Leave out any picture and return the remaining listing below exactly as given.

(Raw data)
• • • • •
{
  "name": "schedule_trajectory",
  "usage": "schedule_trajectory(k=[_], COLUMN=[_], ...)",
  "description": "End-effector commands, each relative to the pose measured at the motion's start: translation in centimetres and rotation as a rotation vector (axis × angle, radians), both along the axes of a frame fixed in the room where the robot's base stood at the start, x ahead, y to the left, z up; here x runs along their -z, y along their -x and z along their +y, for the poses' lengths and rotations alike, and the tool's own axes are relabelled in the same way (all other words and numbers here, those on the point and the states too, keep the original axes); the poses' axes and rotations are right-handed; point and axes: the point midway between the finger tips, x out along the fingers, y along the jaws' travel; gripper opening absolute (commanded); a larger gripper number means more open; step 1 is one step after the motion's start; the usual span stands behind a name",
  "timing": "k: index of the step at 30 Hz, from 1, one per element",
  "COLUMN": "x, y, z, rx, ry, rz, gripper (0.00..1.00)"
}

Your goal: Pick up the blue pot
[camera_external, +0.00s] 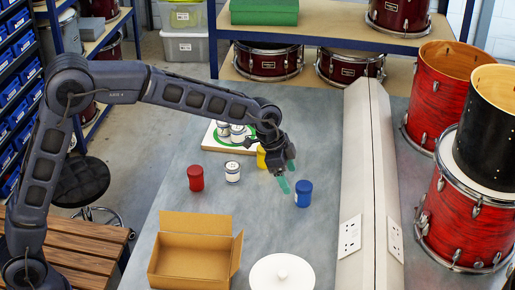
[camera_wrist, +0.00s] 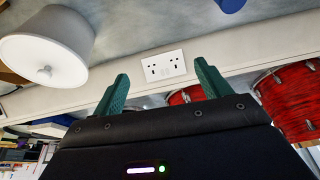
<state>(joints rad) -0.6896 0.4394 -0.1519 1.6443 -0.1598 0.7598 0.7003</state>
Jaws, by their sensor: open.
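The blue pot (camera_external: 303,194) stands upright on the grey bench in the external view, near the sloped divider. A blue piece at the top edge of the wrist view (camera_wrist: 230,4) is probably this pot, mostly cut off. My gripper (camera_external: 288,176) has green fingers and hangs just left of the blue pot and slightly above it, apart from it as far as I can tell. In the wrist view my gripper (camera_wrist: 162,76) is open, with nothing between its fingers.
A red pot (camera_external: 195,178), a white pot (camera_external: 232,172) and a yellow pot (camera_external: 261,158) stand left of my gripper. A board (camera_external: 211,142) holds several white pots. The divider (camera_external: 371,180) runs along the right.

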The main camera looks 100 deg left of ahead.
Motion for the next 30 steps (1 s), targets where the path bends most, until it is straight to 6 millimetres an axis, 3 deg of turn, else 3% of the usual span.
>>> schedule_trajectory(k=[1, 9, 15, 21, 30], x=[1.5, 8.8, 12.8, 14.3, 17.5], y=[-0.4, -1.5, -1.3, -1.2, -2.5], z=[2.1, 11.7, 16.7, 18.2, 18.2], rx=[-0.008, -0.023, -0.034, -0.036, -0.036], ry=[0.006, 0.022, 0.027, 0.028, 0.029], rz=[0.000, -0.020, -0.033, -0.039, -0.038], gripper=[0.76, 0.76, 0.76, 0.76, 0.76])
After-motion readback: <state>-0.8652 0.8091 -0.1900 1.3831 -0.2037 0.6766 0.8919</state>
• • • • •
(Answer)
{
  "name": "schedule_trajectory",
  "usage": "schedule_trajectory(k=[_], COLUMN=[_], ...)",
  "description": "End-effector commands, each relative to the pose measured at the motion's start: translation in centimetres and rotation as a rotation vector (axis × angle, radians), both along the axes of a frame fixed in the room where the robot's base stood at the start, x ahead, y to the left, z up; here x runs along their -z, y along their -x and z along their +y, for the poses' lengths and rotations alike, and the tool's own axes are relabelled in the same way (all other words and numbers here, those on the point and the states too, keep the original axes); the poses' axes and rotations are right-handed; point and axes: the point midway between the finger tips, x out along the fingers, y along the jaws' travel; gripper opening absolute (commanded); a larger gripper number means more open; step 1 is one step after the motion's start; the usual span stands behind a name",
  "timing": "k: index of the step at 30 Hz, from 1, one per element",
  "COLUMN": "x, y, z, rx, ry, rz, gripper (0.00..1.00)"
}

Your goal: Pick up the blue pot
[camera_external, +0.00s] 
[camera_wrist, +0.00s] 
<state>(joints rad) -0.6896 0.4394 -0.1519 1.6443 -0.1598 0.7598 0.7003</state>
Jaws, by their sensor: open.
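The blue pot (camera_external: 303,194) stands upright on the grey bench in the external view, near the sloped divider. A blue piece at the top edge of the wrist view (camera_wrist: 230,4) is probably this pot, mostly cut off. My gripper (camera_external: 288,176) has green fingers and hangs just left of the blue pot and slightly above it, apart from it as far as I can tell. In the wrist view my gripper (camera_wrist: 162,76) is open, with nothing between its fingers.
A red pot (camera_external: 195,178), a white pot (camera_external: 232,172) and a yellow pot (camera_external: 261,158) stand left of my gripper. A board (camera_external: 211,142) holds several white pots. The divider (camera_external: 371,180) runs along the right.

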The main camera looks 100 deg left of ahead.
Motion for the next 30 steps (1 s), targets where the path bends most, until it is straight to 6 millimetres an axis, 3 deg of turn, else 3% of the usual span.
>>> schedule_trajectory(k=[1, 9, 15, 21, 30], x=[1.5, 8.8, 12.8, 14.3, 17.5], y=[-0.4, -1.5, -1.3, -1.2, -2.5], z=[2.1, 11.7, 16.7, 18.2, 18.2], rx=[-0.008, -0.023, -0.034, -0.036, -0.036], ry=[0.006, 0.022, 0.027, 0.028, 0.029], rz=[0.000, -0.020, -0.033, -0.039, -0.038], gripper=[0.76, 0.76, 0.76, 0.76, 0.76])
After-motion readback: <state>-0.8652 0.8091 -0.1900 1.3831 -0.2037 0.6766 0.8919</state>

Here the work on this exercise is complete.